Even Scott's dad has lapses as a vegetarian. Nearly every time we visit each other, Scott's mom makes meatloaf, and Scott's dad eats multiple helpings of the stuff. Seeing this window of opportunity, I cooked chicken the following night. He ate none, and filled himself with rice and salad at dinner, followed by multiple helpings of multigrain cheerios (with nonfat milk, of course) and dannon light 'n' fit yogurt. When he asked about my former vegetarianism, I told him that my pregnancy with Olivia brought irresistible cravings for burgers...made with beef. He looked at me with disdain and called me a 'failed vegetarian'. Oh well.
I say this all with tongue in cheek, but it does raise a question:
How long and to what degree must we 'honor our parents'?


Staying Home

I have decided to stay home with my girls. Enter your knee-jerk reactions.

Anytime I tell some one this in a 'real' conversation, unlike this hypothetical conversation (assuming people read my blog), there are two basic responses. One of them is "Wow, that will be a big change. How do you feel about your decision?", and the other is "Congratulations!". Sometimes I question the sincerity of those who say the latter. Do they say this because they feel it is the necessary response? I wonder if what they really want to say is, "What the heck are you thinking? You're in debt, you just finished your masters degree, and now you're staying home? What a waste."

Okay, sometimes that is what I'm thinking, and I think it has to be what others think, too. After all, that very label used to be something I would spit out of my mouth as soon as it entered. Sometimes I wonder if I should be contributing to the greater good of humankind in some other venue. Sometimes I wonder if home is the best place to start. Sometimes it feels a little self-indulgent. Sometimes it feels like the most selfless act I've ever done in my life. But, as soon as I say that, I guess it isn't really selfless, is it?

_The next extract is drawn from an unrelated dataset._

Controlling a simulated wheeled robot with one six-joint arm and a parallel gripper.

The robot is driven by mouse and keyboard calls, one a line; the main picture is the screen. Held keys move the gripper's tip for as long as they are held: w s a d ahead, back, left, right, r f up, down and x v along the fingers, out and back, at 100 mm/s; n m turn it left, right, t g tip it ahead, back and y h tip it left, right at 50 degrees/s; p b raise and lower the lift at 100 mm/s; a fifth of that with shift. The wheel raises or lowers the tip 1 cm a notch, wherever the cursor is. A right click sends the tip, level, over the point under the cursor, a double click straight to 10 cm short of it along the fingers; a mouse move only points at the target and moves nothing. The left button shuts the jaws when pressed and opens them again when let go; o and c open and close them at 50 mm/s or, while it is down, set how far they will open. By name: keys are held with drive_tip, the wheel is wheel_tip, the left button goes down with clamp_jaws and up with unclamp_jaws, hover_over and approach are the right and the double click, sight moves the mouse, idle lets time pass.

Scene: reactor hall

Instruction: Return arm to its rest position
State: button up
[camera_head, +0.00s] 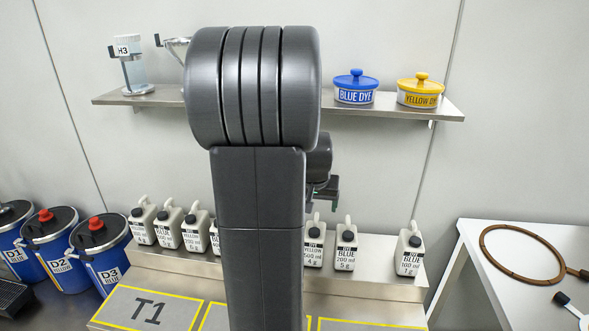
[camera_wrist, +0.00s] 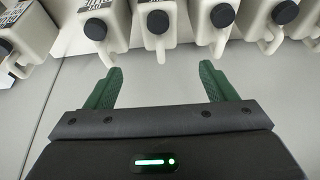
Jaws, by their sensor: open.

Lately I've noticed that most stay-at-home moms have something else going on-either a business run at home or another business held outside the home during evening hours. Now that I am one of these stay-at-homers, I feel the need to say, "But I am doing..." But what? What am I doing? As a person hoping to return to the 'professional' world after a few years, there actually is a need to do 'something'--and by 'something' I mean a position I could place on my resumé. I have played with a few ideas, but none of them seem to promise fulfillment, and none of them would look impressive on a resumé.

My conclusion is that I'm staying at home with my girls because I want to, because it seems like what needs to be done at the time. I know it will be trying on my patience and my pocketbook...and the almighty 'professional' resumé. But there is a beauty in the monotony, the simplicity of everyday life as a mother and nothing else. The last two nights, Zoe has awoke in the middle of the night for her feeding, but for some reason or another she has been unable to go back to sleep right away. In exhaustion and frustration, I have called on Scott to walk her around, but it always ends with me standing, rocking her in my arms, as she reaches up and strokes my hair and falls slowly back to sleep. That is why I'm staying home. There is nothing more beautiful and fulfilling than that.


10 Things you should NOT say to an overdue woman:

10. Boy, you don't look like you've dropped at all.
9. You look like you just have a basketball under your shirt! (I guess this is preferable to "You're really carrying that baby all around, aren't you?")
8. Why are you still here?
7. I was 3 weeks late with mine.
6. I can see your belly.
5. You look like you're about to pop!
4. Boy, you look uncomfortable.
3. Not in labor yet, huh?
2. You should be at home with your baby.